O tipo do físico e da beleza de Rosemary é bem típico a um dos padrões da época: muito magra, cabelos curtos, pouco busto e maquiagem de boneca, com cílios bem marcado. Essa é uma referência ào estilo da Modelo Twiggy (principalmente quando na segunda metade do filme Rosemary corta o cabelo bem curto). Uma forte referência do universo cinematográfico desta mesma época, que permanece na imaginação até hoje mas que é própria desta década, é a atris Jean Seberg, protagonista do filme da Nouvelle Vague "À bout

de souffle" (1960), de Jean Luc-Godard.

Esses arquétipos são voltados para a jovialidade, androginia, e modernidade, uma vez que eram parte do ideal dos movimentos jovens e feministas da época.

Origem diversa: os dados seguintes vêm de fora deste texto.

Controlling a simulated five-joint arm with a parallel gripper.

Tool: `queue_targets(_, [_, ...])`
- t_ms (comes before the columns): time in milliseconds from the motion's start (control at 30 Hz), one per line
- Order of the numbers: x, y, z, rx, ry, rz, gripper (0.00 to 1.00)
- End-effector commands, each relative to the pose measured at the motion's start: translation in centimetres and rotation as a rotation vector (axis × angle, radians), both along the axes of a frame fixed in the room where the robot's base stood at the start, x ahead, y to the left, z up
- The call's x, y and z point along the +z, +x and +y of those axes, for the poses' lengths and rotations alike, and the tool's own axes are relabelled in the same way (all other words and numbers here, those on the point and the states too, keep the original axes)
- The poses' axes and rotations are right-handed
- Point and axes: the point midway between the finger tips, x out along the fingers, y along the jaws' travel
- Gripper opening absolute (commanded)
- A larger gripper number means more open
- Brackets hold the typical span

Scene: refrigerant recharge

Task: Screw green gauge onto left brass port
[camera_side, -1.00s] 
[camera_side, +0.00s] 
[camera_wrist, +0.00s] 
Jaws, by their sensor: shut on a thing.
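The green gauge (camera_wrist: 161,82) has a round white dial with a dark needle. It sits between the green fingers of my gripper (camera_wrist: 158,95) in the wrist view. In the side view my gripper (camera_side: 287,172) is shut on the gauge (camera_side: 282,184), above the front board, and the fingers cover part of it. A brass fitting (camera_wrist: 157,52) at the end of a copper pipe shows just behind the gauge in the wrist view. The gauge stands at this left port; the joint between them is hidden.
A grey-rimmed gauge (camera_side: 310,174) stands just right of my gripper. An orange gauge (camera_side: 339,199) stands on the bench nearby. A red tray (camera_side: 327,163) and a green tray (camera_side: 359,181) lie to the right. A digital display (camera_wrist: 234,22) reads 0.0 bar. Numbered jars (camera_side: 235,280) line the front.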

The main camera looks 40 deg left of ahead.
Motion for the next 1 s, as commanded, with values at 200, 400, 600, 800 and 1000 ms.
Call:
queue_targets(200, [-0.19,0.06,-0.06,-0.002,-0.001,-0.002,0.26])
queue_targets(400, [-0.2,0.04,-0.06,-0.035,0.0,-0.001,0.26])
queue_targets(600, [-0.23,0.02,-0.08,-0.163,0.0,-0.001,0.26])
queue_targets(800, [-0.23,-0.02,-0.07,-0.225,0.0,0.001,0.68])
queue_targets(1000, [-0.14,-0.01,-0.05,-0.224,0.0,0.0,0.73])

Existiam outros tipos no cinema da década de 60, como o famoso estilo "sexy kitty", personificado especialmente por Brigitte Bardot, o qual esse ar infantil é levado a femme fatale com formas voluptuosas ao invés do tipo reto e muito magro.

(modelo Twiggy / atriz JEan Segerg em "À bout de Souffle")


Alguns acessórios da tendência dos anos 60 que aparecem no figurino é a faixa grossa de cabelo, o penteado de menina (no caso dela as chiquinhas), franjas, e depois o mais moderno: o corte curto. O relógio na ultima imagem é, em quesitos de figurino, algo levado a uma personagem delicada, bem como os brincos de pérola e claro, a aliança.

A posição submissa de Rosemary aos desejos de seu marido talvez signifique a decadência aos antiquados modelos de casamento e sociedade. Percebe-se um esforço muito grande para ela se enquadrar no padrão, mas a coisa toda já não se sustenta, se mostra falsa e no simbolismo da história, até terrível.

Um filme clássico do gênero de terror suavizado pela doçura da direção de arte e figurino, sem contar claro, a própria Mia Farrow. Adaptação de sucesso que pertence a lista dos melhores filmes que todos cinéfilo deve assistir, mas também os apaixonados por moda e estilo.